Go and see the exhibition this winter. After all, how often do you get the chance to visit a lost world? And check out the Japan Foundation website for more free events exploring all areas of Japanese culture.

3 thoughts on “Stitching Japan’s history: sashiko

  1. Pingback: Indian Handicrafts » Stitching Japan’s history: sashiko

  2. I really enjoy Sashiko as a stitch form interesting to read of Michelle’s research, and I hope to get to the exhibition

  3. Fascinating!

    I am the author of two books on sashiko in English (& other languages) – visit http://www.susanbriscoe.co.uk for more info. As Michele was starting her work on sashiko in 2003, she visited an exhibition at the first Festival of Quilts at the NEC, Birmingham, by a group of sashiko stitchers from Yuza-machi, Yamagata-ken, where sashiko is now alive and well (I co-curated the exhibition). In the mid 1970s, local sashiko stitchers like Tetsue Ikeda ran courses at the local community centre in Yuza to make sure the craft didn’t die out, and contemporary sashiko is used for hardwearing items relevant to modern life, as well as being combined with patchwork, quilting and embroidery for contemporary artwork. In contrast, life in the Shonai region of Yamagata prefecture has always been more prosperous than in many other parts of Japan, especially Sadoshima.

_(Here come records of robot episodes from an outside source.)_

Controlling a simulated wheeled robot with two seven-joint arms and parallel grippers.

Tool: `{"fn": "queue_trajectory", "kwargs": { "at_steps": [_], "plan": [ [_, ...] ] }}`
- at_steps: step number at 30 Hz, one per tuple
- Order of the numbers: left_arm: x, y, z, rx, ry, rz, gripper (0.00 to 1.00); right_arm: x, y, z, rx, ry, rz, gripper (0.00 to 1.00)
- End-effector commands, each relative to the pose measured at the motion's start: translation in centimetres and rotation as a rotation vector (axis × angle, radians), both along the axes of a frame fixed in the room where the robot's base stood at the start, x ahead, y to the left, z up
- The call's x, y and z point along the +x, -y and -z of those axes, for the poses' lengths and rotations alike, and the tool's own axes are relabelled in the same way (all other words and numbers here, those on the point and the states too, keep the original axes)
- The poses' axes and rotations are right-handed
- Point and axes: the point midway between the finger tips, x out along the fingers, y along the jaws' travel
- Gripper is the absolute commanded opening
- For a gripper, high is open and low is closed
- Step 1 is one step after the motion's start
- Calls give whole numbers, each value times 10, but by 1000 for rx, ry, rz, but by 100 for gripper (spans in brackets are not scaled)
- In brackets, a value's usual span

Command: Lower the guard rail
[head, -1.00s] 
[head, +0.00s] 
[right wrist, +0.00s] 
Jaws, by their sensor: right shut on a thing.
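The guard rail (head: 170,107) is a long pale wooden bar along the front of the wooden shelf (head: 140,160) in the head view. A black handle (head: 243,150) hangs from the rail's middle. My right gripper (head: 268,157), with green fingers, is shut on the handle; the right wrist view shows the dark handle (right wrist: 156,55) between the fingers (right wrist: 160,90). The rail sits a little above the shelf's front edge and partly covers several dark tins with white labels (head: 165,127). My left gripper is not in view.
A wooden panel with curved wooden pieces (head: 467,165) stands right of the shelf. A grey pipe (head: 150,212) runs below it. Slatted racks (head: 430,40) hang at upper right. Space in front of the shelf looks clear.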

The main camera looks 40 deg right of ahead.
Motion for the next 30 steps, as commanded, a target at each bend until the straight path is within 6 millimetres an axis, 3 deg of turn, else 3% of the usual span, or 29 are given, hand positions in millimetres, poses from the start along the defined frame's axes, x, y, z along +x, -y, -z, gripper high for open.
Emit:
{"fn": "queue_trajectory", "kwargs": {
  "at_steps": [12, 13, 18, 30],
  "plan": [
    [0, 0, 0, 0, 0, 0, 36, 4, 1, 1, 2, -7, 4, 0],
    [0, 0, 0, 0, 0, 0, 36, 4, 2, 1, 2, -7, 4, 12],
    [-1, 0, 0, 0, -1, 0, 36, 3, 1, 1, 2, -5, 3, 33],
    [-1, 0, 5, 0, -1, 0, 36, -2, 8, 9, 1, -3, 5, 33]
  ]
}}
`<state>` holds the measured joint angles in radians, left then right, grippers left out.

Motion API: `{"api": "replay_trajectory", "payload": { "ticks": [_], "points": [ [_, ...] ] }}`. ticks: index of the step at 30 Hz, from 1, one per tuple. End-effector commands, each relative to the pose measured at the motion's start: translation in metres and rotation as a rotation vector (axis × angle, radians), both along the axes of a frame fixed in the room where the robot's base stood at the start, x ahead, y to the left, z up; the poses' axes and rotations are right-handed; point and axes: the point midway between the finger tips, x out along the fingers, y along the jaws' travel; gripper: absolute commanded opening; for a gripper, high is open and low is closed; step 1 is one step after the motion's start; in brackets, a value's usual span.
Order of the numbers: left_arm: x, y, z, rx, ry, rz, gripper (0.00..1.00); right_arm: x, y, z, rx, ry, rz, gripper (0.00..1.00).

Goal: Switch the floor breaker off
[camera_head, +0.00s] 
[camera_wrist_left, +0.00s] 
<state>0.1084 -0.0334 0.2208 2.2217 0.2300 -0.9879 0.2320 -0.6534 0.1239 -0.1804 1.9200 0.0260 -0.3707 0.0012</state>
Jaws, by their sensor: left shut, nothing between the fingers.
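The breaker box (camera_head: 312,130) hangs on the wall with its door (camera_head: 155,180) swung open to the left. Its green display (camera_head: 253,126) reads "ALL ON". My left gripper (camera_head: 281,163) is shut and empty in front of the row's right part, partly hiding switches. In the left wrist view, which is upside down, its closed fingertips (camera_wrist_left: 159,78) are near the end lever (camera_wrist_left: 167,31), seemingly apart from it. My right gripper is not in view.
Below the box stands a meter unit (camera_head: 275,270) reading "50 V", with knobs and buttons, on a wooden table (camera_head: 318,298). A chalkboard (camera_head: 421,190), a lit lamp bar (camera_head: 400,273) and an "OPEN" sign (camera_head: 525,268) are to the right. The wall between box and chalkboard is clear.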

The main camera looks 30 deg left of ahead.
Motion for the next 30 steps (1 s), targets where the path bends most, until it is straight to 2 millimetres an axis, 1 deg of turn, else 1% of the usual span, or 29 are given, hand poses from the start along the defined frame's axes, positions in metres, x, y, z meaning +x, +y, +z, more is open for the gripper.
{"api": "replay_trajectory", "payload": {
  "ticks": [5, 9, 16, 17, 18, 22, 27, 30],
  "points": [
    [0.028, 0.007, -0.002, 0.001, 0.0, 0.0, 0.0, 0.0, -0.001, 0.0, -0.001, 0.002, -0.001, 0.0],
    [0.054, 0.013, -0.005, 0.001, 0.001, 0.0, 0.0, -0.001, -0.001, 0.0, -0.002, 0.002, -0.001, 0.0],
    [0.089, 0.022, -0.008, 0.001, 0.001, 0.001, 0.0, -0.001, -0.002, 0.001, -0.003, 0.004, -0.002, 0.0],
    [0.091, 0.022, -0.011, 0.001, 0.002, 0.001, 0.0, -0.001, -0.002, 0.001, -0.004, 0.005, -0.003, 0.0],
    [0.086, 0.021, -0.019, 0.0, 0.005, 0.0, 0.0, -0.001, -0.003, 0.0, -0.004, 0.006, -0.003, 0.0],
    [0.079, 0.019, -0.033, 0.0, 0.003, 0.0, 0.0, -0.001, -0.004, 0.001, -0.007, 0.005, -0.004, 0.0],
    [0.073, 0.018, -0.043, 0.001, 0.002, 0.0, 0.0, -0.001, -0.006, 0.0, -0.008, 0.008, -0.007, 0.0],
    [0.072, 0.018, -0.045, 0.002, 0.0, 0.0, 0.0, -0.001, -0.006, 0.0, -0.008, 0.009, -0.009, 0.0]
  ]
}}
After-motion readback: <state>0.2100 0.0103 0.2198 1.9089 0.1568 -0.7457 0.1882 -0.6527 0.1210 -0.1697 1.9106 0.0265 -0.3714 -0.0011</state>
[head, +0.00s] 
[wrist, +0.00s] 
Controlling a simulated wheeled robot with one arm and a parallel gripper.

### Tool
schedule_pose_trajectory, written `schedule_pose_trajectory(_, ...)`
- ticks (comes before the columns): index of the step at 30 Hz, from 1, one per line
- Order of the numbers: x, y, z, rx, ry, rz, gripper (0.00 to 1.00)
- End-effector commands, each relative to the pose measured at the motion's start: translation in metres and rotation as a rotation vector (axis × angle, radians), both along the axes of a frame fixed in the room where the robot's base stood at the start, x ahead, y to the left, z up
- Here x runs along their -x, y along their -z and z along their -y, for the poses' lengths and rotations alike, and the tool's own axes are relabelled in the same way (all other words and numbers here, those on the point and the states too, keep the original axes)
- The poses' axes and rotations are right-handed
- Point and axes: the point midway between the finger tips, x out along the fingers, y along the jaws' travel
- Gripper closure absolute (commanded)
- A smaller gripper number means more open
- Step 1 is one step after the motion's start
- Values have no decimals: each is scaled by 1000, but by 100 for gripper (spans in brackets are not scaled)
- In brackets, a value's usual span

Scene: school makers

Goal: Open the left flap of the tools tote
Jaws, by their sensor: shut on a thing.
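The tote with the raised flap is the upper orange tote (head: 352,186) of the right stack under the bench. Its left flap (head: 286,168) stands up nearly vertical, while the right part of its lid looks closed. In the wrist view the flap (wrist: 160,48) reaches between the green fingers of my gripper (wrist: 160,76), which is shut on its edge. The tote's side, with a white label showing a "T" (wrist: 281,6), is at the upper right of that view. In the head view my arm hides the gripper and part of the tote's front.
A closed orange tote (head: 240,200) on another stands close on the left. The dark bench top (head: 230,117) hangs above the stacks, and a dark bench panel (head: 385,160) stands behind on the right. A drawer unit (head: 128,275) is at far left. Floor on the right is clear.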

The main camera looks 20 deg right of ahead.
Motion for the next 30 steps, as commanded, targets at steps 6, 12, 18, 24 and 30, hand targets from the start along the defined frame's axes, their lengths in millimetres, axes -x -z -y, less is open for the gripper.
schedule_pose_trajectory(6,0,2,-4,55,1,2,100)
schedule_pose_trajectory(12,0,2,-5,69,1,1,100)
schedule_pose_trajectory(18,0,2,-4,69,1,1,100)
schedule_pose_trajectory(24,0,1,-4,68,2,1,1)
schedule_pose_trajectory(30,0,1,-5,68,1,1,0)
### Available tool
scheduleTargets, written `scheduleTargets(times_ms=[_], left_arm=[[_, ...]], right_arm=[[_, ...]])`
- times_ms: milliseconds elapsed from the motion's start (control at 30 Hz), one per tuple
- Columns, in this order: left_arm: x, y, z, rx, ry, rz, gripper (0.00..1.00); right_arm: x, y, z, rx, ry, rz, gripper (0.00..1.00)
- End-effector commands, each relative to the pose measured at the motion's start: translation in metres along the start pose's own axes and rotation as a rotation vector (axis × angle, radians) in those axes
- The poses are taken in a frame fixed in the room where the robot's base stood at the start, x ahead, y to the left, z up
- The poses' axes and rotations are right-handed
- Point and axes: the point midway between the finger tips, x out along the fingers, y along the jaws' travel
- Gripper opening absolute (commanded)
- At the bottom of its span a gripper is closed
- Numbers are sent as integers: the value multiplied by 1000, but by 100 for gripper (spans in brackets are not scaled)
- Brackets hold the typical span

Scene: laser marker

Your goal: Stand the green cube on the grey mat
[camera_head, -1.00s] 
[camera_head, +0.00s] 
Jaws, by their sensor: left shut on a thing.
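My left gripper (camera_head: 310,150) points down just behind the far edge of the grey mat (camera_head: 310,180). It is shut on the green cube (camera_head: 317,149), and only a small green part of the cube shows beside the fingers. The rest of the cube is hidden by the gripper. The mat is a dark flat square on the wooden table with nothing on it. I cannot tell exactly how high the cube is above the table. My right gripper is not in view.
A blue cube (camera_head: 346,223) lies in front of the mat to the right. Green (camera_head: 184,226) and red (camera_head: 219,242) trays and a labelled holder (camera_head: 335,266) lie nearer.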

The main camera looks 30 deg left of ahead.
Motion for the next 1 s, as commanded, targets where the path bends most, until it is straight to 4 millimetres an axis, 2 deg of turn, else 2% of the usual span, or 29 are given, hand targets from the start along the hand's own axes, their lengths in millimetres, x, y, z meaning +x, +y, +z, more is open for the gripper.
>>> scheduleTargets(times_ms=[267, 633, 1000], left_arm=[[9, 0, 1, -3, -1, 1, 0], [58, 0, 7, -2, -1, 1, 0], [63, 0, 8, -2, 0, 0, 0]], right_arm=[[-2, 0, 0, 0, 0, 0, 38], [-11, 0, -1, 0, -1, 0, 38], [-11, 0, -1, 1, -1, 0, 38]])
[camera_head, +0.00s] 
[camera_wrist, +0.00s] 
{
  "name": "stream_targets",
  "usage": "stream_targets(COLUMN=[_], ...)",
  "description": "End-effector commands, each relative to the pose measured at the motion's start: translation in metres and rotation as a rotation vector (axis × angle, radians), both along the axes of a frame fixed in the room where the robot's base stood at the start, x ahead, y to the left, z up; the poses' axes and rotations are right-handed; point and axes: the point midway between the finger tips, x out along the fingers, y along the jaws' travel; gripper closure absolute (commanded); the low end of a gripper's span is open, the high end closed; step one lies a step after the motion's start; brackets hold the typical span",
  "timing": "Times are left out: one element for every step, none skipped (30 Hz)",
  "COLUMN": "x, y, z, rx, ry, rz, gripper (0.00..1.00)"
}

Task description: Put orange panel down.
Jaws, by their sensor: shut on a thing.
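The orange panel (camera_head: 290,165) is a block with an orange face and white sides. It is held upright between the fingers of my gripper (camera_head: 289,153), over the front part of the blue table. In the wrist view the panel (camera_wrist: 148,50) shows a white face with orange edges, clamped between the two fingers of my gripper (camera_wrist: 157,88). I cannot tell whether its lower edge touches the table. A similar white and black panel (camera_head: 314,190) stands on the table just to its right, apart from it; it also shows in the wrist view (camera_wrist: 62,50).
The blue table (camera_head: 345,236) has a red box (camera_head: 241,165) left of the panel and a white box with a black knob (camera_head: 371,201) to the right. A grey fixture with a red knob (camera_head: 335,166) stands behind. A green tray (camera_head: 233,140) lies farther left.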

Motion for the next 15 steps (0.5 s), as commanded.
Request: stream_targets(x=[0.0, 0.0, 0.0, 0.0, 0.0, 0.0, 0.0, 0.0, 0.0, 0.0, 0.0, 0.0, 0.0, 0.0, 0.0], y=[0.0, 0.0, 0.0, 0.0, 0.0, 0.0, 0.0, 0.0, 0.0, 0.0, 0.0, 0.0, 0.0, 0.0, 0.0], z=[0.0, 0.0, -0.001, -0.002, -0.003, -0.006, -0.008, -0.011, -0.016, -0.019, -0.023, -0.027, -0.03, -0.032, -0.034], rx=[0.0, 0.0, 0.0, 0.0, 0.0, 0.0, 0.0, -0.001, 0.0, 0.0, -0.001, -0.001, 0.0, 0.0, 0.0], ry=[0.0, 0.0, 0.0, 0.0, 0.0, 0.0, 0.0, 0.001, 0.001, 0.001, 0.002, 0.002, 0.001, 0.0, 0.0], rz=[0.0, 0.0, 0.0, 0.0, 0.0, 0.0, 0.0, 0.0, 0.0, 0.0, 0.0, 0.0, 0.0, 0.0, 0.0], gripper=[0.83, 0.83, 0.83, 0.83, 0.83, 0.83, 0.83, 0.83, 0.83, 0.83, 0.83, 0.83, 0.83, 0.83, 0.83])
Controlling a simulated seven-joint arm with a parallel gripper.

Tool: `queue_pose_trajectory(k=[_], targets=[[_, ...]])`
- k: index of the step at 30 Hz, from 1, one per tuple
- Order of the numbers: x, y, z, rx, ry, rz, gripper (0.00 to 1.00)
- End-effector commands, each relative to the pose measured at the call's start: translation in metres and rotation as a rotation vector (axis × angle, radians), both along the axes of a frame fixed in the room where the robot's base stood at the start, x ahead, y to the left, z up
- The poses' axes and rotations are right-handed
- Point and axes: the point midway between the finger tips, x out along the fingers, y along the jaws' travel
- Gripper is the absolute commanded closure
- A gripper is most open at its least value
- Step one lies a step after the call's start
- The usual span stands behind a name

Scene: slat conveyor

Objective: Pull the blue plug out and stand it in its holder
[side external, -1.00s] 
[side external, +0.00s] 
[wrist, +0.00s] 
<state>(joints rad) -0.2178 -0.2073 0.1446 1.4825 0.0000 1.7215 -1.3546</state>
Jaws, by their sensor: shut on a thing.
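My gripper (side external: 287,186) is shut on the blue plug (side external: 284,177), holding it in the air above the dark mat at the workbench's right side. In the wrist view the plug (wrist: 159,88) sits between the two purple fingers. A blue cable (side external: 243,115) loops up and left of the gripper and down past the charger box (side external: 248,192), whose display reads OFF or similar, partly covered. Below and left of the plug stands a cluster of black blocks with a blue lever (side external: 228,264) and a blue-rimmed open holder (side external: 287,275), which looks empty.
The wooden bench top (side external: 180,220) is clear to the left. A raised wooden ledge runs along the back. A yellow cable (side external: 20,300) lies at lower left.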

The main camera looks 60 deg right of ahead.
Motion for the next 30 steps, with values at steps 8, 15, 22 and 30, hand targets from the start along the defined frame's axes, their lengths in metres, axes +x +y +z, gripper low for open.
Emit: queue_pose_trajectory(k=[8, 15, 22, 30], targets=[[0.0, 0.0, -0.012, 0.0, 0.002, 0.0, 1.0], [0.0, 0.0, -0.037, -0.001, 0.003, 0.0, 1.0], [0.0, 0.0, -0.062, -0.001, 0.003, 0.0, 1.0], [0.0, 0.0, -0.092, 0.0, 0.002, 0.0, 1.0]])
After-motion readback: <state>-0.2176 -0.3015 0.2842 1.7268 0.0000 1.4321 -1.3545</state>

    A couple of huge differences between the firemen’s coats & farm stitched sashiko – the ornate designs inside firemen’s jackets are borne on the fabric, not the stitching, plus these were commerically stitched garments, unlike farming wear, which were usually stitched by the farmer’s wife.

    Also a note about women’s lives being ruled by their fathers, then husbands, then sons – the idea of living independently, as we would take for the norm in the West, is regarded with horror by my older Japanese friends, for whom an existence without the close support of family would be a terrifying experience!